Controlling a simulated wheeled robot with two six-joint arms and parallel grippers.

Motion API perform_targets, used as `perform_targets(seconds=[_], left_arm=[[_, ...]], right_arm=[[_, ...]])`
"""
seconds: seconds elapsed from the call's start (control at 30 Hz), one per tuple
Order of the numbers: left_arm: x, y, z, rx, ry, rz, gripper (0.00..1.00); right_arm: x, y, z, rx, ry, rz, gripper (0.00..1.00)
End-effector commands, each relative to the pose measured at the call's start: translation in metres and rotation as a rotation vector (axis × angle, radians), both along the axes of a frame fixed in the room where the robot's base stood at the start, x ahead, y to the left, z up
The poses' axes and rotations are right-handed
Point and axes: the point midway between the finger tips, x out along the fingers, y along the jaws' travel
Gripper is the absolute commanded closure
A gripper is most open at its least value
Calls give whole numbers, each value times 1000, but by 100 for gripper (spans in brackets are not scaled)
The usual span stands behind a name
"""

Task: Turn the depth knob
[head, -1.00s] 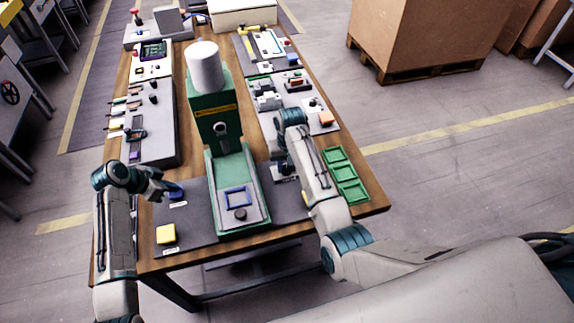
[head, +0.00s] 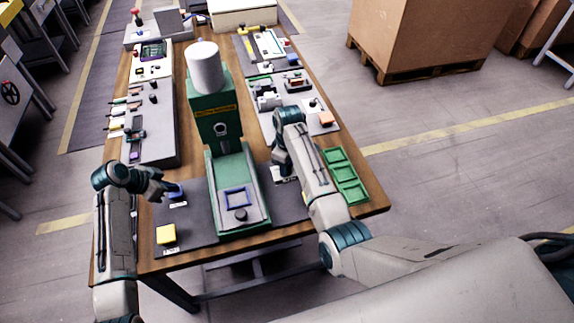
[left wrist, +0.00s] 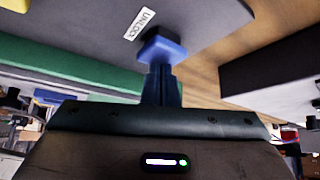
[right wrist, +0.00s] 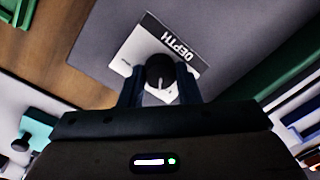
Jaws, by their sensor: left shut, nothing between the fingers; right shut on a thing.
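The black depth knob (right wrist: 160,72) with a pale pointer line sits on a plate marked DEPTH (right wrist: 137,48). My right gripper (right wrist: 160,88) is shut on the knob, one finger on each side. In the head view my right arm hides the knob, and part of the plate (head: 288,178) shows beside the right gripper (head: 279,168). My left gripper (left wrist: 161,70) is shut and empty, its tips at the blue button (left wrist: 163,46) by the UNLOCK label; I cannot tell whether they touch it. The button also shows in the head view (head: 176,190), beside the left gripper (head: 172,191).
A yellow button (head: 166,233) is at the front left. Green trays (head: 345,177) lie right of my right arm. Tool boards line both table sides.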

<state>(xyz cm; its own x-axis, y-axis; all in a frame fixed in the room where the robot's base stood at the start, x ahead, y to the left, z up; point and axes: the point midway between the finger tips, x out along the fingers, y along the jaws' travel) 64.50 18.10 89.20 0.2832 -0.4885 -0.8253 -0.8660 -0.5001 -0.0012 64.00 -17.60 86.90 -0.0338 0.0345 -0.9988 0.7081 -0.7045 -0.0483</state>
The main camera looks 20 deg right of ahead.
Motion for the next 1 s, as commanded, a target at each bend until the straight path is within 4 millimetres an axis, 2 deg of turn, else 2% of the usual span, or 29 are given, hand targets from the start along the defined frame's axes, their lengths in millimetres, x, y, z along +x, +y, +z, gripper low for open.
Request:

######

● **Stated problem**
Take the listing above and restate it word for word, without its pictures.

● **Correct output**
Controlling a simulated wheeled robot with two six-joint arms and parallel grippers.

Motion API perform_targets, used as `perform_targets(seconds=[_], left_arm=[[_, ...]], right_arm=[[_, ...]])`
"""
seconds: seconds elapsed from the call's start (control at 30 Hz), one per tuple
Order of the numbers: left_arm: x, y, z, rx, ry, rz, gripper (0.00..1.00); right_arm: x, y, z, rx, ry, rz, gripper (0.00..1.00)
End-effector commands, each relative to the pose measured at the call's start: translation in metres and rotation as a rotation vector (axis × angle, radians), both along the axes of a frame fixed in the room where the robot's base stood at the start, x ahead, y to the left, z up
The poses' axes and rotations are right-handed
Point and axes: the point midway between the finger tips, x out along the fingers, y along the jaws' travel
Gripper is the absolute commanded closure
A gripper is most open at its least value
Calls give whole numbers, each value times 1000, but by 100 for gripper (spans in brackets are not scaled)
The usual span stands behind a name
"""

Task: Turn the depth knob
[head, -1.00s] 
[head, +0.00s] 
[left wrist, +0.00s] 
[right wrist, +0.00s] 
Jaws, by their sensor: left shut, nothing between the fingers; right shut on a thing.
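The black depth knob (right wrist: 160,72) with a pale pointer line sits on a plate marked DEPTH (right wrist: 137,48). My right gripper (right wrist: 160,88) is shut on the knob, one finger on each side. In the head view my right arm hides the knob, and part of the plate (head: 288,178) shows beside the right gripper (head: 279,168). My left gripper (left wrist: 161,70) is shut and empty, its tips at the blue button (left wrist: 163,46) by the UNLOCK label; I cannot tell whether they touch it. The button also shows in the head view (head: 176,190), beside the left gripper (head: 172,191).
A yellow button (head: 166,233) is at the front left. Green trays (head: 345,177) lie right of my right arm. Tool boards line both table sides.

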<state>(xyz cm; its own x-axis, y-axis; all in a frame fixed in the room where the robot's base stood at the start, x ahead, y to the left, z up; point and axes: the point midway between the finger tips, x out along the fingers, y along the jaws' travel) 64.50 18.10 89.20 0.2832 -0.4885 -0.8253 -0.8660 -0.5001 -0.0012 64.00 -17.60 86.90 -0.0338 0.0345 -0.9988 0.7081 -0.7045 -0.0483</state>
The main camera looks 20 deg right of ahead.
Motion for the next 1 s, as commanded, a target at each bend until the straight path is within 4 millimetres an axis, 2 deg of turn, else 2% of the usual span, or 29 are given, hand targets from the start along the defined frame's axes, their lengths in millimetres, x, y, z along +x, +y, +z, gripper low for open.
Request:

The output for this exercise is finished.